**Set task:** Search the listing below for the string "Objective" and copy every line where it occurs.

Lines of data
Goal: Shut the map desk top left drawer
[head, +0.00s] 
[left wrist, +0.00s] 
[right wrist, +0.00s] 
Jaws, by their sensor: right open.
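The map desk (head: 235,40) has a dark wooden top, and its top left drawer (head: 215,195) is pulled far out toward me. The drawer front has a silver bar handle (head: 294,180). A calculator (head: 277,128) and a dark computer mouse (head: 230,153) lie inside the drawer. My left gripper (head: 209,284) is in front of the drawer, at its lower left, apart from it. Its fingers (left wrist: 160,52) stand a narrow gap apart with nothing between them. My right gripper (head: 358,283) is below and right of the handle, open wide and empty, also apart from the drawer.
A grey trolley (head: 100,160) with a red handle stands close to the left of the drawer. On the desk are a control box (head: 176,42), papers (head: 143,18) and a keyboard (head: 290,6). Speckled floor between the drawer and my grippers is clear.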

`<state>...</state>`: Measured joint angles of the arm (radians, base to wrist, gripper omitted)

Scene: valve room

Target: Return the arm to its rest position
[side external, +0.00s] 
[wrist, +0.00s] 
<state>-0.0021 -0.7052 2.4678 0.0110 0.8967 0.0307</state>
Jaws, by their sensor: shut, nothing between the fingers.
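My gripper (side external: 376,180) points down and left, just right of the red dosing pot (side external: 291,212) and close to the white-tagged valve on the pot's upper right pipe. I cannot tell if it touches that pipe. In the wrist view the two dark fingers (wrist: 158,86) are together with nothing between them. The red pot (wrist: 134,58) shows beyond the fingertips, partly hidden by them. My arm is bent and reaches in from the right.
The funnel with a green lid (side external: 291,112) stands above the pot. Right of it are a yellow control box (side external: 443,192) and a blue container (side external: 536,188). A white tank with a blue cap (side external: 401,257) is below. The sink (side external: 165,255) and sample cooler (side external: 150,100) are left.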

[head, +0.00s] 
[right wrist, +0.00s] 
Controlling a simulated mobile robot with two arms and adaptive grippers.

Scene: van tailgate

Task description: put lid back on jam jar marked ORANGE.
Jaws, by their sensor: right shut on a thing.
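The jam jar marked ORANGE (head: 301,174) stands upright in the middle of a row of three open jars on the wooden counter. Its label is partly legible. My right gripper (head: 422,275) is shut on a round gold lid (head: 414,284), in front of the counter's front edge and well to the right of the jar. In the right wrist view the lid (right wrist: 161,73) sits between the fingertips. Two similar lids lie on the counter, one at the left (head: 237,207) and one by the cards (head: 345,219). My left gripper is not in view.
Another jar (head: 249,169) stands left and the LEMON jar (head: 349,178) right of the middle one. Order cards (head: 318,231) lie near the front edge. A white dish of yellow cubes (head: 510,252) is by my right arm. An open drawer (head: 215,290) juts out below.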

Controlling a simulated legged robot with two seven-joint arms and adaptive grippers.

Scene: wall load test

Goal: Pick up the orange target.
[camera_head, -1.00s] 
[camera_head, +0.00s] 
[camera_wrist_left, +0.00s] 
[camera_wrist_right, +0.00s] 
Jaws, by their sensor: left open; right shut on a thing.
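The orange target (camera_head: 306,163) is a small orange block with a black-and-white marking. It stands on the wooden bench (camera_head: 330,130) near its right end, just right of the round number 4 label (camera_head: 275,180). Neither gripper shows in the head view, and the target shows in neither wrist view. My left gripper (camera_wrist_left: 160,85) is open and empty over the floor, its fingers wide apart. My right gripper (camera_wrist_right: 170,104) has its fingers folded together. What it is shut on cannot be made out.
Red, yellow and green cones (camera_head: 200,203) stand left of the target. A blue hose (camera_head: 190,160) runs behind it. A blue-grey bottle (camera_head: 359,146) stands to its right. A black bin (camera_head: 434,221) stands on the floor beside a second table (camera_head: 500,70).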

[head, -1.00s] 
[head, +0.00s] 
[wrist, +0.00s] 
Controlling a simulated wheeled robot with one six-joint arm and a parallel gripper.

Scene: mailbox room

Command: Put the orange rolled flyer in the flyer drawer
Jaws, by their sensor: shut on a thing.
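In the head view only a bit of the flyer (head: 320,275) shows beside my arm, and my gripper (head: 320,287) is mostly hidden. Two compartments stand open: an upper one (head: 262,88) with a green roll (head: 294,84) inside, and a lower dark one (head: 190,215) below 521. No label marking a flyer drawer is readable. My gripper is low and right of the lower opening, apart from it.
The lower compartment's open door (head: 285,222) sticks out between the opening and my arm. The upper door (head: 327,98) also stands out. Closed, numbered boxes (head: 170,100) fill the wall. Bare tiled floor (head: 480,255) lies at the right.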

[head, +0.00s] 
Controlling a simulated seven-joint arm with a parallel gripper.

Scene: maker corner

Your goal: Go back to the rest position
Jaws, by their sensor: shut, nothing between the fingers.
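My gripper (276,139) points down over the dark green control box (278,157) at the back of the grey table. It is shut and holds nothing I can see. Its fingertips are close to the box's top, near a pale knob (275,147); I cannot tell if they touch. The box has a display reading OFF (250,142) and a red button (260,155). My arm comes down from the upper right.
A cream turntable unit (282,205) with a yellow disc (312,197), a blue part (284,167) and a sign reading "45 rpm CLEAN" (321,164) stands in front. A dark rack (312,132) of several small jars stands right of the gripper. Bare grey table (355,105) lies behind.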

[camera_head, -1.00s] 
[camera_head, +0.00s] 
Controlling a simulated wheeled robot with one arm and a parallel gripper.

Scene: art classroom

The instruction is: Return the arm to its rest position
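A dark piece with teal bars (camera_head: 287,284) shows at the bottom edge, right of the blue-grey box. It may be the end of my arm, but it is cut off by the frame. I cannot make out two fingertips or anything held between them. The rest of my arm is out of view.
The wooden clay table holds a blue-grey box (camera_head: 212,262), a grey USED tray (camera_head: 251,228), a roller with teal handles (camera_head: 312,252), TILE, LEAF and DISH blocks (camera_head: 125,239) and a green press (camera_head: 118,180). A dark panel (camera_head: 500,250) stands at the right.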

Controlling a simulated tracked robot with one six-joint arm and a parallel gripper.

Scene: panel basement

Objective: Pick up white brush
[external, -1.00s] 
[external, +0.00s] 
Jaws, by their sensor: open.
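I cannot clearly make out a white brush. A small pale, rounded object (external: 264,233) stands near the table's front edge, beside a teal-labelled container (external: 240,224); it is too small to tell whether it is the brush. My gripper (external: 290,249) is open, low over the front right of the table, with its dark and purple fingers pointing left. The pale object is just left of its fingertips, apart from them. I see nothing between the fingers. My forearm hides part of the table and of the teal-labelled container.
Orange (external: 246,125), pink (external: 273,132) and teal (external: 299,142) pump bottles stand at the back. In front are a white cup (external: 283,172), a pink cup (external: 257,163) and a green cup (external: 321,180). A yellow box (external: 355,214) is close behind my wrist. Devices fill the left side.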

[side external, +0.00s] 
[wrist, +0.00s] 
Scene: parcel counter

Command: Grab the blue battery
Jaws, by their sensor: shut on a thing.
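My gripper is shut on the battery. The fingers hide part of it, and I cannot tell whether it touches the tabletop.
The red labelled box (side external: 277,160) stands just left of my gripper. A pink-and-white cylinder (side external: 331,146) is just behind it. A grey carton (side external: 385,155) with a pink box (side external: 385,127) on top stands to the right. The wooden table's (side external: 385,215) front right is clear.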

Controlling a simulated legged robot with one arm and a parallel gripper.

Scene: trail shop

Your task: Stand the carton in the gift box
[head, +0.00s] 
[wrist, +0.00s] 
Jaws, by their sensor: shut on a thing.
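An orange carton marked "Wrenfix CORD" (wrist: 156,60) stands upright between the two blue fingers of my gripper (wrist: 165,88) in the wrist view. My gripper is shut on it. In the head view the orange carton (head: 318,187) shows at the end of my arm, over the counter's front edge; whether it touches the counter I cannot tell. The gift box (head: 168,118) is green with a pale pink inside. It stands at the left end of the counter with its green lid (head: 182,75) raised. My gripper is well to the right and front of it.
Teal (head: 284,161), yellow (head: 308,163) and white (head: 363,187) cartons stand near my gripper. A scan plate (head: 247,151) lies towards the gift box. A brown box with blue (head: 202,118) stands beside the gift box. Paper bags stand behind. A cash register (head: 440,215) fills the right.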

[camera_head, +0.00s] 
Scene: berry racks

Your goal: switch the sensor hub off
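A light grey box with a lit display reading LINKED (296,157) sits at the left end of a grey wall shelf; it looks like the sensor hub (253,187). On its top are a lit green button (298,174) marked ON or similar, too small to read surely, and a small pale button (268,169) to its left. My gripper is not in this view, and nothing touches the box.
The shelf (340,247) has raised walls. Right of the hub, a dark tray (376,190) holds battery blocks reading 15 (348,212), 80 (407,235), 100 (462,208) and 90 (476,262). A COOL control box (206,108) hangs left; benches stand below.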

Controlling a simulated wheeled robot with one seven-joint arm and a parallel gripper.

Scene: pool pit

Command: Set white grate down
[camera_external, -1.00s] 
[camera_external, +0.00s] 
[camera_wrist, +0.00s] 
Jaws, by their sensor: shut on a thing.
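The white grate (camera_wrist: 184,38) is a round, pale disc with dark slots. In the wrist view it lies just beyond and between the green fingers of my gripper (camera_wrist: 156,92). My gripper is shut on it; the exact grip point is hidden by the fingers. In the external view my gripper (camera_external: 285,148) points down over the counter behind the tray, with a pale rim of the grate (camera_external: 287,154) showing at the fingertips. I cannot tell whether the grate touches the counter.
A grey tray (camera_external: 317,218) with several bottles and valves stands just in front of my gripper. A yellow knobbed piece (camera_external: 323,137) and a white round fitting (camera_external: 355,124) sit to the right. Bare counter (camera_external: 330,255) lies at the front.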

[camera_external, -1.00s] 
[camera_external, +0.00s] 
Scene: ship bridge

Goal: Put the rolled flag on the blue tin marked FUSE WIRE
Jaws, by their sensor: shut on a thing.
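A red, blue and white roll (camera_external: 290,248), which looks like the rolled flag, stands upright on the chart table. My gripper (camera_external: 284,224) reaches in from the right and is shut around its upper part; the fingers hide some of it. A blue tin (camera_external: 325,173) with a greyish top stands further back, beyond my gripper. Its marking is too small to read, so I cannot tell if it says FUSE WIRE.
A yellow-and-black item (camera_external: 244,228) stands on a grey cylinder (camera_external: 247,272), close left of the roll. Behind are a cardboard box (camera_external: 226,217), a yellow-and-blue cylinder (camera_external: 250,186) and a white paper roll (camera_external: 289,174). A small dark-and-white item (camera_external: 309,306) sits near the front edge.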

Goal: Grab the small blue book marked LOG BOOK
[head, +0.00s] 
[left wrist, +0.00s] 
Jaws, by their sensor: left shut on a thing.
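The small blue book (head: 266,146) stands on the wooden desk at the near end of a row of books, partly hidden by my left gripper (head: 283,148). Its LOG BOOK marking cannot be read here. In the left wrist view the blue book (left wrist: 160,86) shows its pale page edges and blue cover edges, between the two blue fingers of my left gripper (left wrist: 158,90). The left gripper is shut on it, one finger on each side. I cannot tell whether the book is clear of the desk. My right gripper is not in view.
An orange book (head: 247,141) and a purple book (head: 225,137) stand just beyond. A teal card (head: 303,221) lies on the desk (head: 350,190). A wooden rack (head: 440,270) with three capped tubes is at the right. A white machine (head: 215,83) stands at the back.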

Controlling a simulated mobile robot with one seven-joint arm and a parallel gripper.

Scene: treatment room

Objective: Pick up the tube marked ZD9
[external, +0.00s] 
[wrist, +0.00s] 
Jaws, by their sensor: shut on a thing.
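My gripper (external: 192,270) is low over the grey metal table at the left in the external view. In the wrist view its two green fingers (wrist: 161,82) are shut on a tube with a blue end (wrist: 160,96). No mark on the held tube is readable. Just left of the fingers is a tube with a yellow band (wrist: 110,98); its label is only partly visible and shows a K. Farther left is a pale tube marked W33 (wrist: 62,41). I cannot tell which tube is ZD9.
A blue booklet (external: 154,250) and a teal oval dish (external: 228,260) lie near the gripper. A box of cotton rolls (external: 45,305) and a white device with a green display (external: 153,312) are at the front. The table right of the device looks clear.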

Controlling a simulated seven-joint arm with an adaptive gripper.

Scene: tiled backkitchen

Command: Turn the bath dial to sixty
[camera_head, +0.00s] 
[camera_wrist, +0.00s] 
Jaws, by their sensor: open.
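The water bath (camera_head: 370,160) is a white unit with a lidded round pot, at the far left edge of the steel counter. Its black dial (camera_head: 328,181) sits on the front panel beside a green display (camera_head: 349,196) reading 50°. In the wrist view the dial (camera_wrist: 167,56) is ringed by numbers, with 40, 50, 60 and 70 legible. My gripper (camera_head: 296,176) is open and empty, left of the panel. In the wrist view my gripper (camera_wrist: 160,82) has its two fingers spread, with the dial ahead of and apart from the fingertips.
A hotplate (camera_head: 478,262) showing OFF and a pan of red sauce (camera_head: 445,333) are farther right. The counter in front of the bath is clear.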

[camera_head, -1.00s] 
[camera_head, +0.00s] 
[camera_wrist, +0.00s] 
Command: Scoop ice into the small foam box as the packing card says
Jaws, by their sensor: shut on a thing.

**Exercise answer:**
Objective: Pick up white brush
Objective: Pick up the tube marked ZD9

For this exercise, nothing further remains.